Agent-Temporal Attention for Reward Redistribution in Episodic Multi-Agent Reinforcement Learning

This paper considers multi-agent reinforcement learning (MARL) tasks where agents receive a shared global reward at the end of an episode. The delayed nature of this reward affects the ability of the agents to assess the quality of their actions at intermediate time-steps. This paper focuses on developing methods to learn a temporal redistribution of the episodic reward to obtain a dense reward signal. Solving such MARL problems requires addressing two challenges: identifying (1) relative importance of states along the length of an episode (along time), and (2) relative importance of individual agents’ states at any single time-step (among agents). In this paper, we introduceAgent-Temporal Attention for Reward Redistribution in Episodic Multi-Agent Reinforcement Learning (AREL) to address these two challenges. AREL uses attention mechanisms to characterize the influence of actions on state transitions along trajectories (temporal attention), and how each agent is affected by other agents at each time-step (agent attention).
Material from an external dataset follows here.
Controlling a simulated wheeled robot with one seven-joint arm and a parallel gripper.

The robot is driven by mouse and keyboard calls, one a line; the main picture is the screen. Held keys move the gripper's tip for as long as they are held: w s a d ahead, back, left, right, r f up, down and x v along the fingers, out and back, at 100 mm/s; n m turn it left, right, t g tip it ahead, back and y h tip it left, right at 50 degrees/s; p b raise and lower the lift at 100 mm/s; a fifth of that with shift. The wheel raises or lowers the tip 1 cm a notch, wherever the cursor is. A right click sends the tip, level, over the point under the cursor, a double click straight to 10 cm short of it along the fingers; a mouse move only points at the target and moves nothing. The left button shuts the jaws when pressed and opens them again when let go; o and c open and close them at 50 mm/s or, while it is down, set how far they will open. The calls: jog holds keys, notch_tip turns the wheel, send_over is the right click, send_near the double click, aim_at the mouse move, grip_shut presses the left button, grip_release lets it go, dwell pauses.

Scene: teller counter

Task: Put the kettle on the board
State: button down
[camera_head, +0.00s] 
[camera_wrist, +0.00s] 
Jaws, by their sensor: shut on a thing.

The redistributed rewards predicted by AREL are dense, and can be integrated with any given MARL algorithm. We evaluate AREL on challenging tasks from the Particle World environment and the StarCraft Multi-Agent Challenge. AREL results in higher rewards in Particle World, and improved win rates in StarCraft compared to three state-of-the-art reward redistribution methods. Our code is available at https://github.com/baicenxiao/AREL.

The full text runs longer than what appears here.